(Recorded data)
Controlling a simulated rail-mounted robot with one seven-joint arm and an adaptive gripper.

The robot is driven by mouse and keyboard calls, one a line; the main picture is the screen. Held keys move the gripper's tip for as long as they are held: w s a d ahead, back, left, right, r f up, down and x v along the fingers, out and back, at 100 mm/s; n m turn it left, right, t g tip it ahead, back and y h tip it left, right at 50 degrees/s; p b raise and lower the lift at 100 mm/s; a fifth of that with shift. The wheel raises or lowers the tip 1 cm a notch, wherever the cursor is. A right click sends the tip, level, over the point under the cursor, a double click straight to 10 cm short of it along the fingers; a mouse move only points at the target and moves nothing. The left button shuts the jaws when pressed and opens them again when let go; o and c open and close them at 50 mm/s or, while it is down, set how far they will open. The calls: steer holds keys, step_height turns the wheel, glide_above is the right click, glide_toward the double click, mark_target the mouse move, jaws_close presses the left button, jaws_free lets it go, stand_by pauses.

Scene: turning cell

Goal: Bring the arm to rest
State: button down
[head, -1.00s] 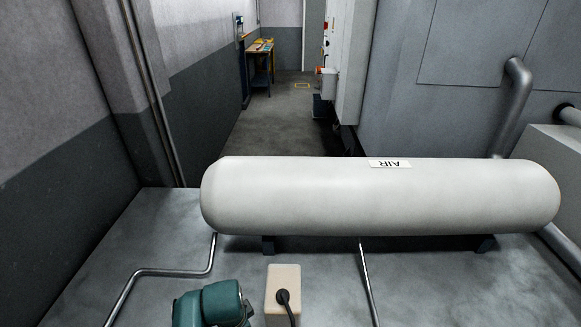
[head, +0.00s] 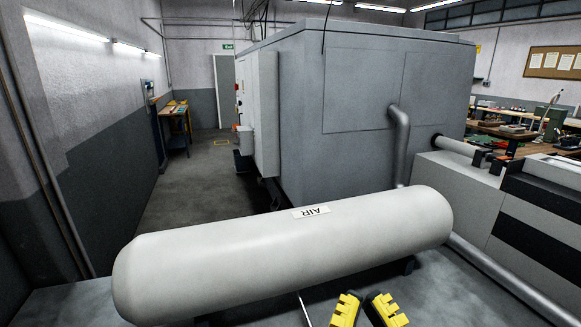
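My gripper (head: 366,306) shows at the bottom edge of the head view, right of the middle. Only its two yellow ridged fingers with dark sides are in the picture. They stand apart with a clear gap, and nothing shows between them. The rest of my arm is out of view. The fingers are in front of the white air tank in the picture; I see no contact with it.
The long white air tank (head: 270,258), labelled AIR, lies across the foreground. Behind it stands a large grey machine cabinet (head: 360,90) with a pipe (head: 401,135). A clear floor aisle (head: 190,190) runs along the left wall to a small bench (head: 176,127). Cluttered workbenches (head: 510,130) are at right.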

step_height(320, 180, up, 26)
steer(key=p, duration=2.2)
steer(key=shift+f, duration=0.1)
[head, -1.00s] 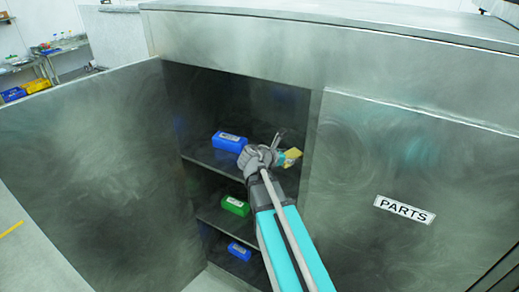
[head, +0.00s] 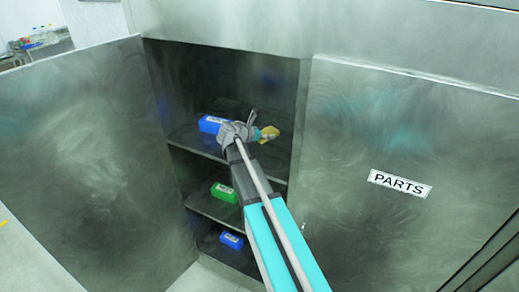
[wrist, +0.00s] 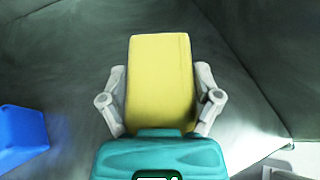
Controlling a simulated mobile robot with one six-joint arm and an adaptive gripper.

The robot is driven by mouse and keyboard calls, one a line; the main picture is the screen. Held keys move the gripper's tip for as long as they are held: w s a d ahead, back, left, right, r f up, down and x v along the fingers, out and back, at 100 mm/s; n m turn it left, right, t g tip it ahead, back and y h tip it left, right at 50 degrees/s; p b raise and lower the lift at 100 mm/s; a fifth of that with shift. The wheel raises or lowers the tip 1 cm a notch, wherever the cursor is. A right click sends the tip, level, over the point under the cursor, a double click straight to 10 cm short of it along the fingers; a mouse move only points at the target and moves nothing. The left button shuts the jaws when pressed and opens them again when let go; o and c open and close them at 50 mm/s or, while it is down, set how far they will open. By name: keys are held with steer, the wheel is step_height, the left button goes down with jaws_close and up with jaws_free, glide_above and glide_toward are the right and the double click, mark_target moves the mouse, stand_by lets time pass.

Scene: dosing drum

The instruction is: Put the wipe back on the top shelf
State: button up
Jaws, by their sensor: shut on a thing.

** Written problem **
What is needed is an exact reproduction of the data, pictures excluded.

** Reply to the exercise **
Controlling a simulated rail-mounted robot with one seven-joint arm and an adaptive gripper.

The robot is driven by mouse and keyboard calls, one a line; the main picture is the screen. Held keys move the gripper's tip for as long as they are held: w s a d ahead, back, left, right, r f up, down and x v along the fingers, out and back, at 100 mm/s; n m turn it left, right, t g tip it ahead, back and y h tip it left, right at 50 degrees/s; p b raise and lower the lift at 100 mm/s; a fifth of that with shift. The wheel raises or lowers the tip 1 cm a notch, wherever the cursor is. A right click sends the tip, level, over the point under the cursor, a double click straight to 10 cm short of it along the fingers; a mouse move only points at the target and moves nothing. The left button shuts the jaws when pressed and opens them again when let go; o and c open and close them at 50 mm/s or, while it is down, set how far they will open. The calls: steer holds keys, step_height turns the wheel, glide_above is the right click, glide_toward the double click, mark_target the mouse move, jaws_close presses the left button, jaws_free lets it go, stand_by pauses.

Scene: turning cell

Goal: Bring the arm to rest
State: button down
[head, -1.00s] 
[head, +0.00s] 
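My gripper (head: 366,306) shows at the bottom edge of the head view, right of the middle. Only its two yellow ridged fingers with dark sides are in the picture. They stand apart with a clear gap, and nothing shows between them. The rest of my arm is out of view. The fingers are in front of the white air tank in the picture; I see no contact with it.
The long white air tank (head: 270,258), labelled AIR, lies across the foreground. Behind it stands a large grey machine cabinet (head: 360,90) with a pipe (head: 401,135). A clear floor aisle (head: 190,190) runs along the left wall to a small bench (head: 176,127). Cluttered workbenches (head: 510,130) are at right.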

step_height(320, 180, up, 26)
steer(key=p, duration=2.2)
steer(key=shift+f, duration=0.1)
[head, -1.00s] 
[head, +0.00s] 
[wrist, +0.00s] 
Controlling a simulated mobile robot with one six-joint arm and an adaptive gripper.

The robot is driven by mouse and keyboard calls, one a line; the main picture is the screen. Held keys move the gripper's tip for as long as they are held: w s a d ahead, back, left, right, r f up, down and x v along the fingers, out and back, at 100 mm/s; n m turn it left, right, t g tip it ahead, back and y h tip it left, right at 50 degrees/s; p b raise and lower the lift at 100 mm/s; a fifth of that with shift. The wheel raises or lowers the tip 1 cm a notch, wherever the cursor is. A right click sends the tip, level, over the point under the cursor, a double click straight to 10 cm short of it along the fingers; a mouse move only points at the target and moves nothing. The left button shuts the jaws when pressed and opens them again when let go; o and c open and close them at 50 mm/s or, while it is down, set how far they will open. By name: keys are held with steer, the wheel is step_height, the left button goes down with jaws_close and up with jaws_free, glide_above and glide_toward are the right and the double click, mark_target moves the mouse, stand_by lets time pass.

Scene: dosing drum

The instruction is: Put the wipe back on the top shelf
State: button up
Jaws, by their sensor: shut on a thing.

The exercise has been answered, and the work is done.